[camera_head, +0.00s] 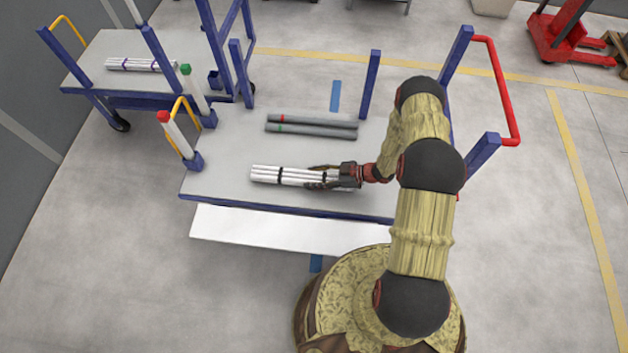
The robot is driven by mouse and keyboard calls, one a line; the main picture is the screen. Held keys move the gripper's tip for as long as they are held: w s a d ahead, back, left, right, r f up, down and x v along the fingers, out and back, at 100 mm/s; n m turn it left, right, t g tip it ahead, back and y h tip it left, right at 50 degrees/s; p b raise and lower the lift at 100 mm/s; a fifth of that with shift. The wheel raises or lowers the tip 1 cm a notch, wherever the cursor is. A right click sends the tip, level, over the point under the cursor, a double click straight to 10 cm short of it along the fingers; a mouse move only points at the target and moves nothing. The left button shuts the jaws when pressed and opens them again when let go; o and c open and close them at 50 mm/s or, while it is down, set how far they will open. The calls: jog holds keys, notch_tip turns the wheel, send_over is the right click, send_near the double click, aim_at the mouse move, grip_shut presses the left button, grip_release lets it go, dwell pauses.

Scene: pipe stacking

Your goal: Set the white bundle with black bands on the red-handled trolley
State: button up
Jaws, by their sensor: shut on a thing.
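The white bundle with black bands (281,175) lies level over the near part of the deck of the red-handled trolley (222,172). The trolley's red handle (503,92) rises at its right end between blue posts. My gripper (325,178) is shut on the right part of the white bundle, and its fingers hide some of it. I cannot tell whether the bundle rests on the deck or hangs just above it.
Two grey pipes, one with a red band (318,121) and one with a green band (310,130), lie behind the bundle. White posts with red (176,134) and green (194,92) caps stand at left. Another trolley (88,72) carries a purple-banded bundle (138,65). A white panel (290,229) lies along the near edge.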

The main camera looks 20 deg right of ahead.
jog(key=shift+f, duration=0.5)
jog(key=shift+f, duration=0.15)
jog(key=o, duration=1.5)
■ ■ ■
Exercise description. Pictures excluded, quote all the data above exactly.

Exercise solution.
[camera_head, +0.00s] 
The robot is driven by mouse and keyboard calls, one a line; the main picture is the screen. Held keys move the gripper's tip for as long as they are held: w s a d ahead, back, left, right, r f up, down and x v along the fingers, out and back, at 100 mm/s; n m turn it left, right, t g tip it ahead, back and y h tip it left, right at 50 degrees/s; p b raise and lower the lift at 100 mm/s; a fifth of that with shift. The wheel raises or lowers the tip 1 cm a notch, wherever the cursor is. A right click sends the tip, level, over the point under the cursor, a double click straight to 10 cm short of it along the fingers; a mouse move only points at the target and moves nothing. The left button shuts the jaws when pressed and opens them again when let go; o and c open and close them at 50 mm/s or, while it is down, set how far they will open. The calls: jog holds keys, notch_tip turns the wheel, send_over is the right click, send_near the double click, aim_at the mouse move, grip_shut presses the left button, grip_release lets it go, dwell pauses.

Scene: pipe stacking

Your goal: Set the white bundle with black bands on the red-handled trolley
State: button up
Jaws, by their sensor: shut on a thing.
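The white bundle with black bands (281,175) lies level over the near part of the deck of the red-handled trolley (222,172). The trolley's red handle (503,92) rises at its right end between blue posts. My gripper (325,178) is shut on the right part of the white bundle, and its fingers hide some of it. I cannot tell whether the bundle rests on the deck or hangs just above it.
Two grey pipes, one with a red band (318,121) and one with a green band (310,130), lie behind the bundle. White posts with red (176,134) and green (194,92) caps stand at left. Another trolley (88,72) carries a purple-banded bundle (138,65). A white panel (290,229) lies along the near edge.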

The main camera looks 20 deg right of ahead.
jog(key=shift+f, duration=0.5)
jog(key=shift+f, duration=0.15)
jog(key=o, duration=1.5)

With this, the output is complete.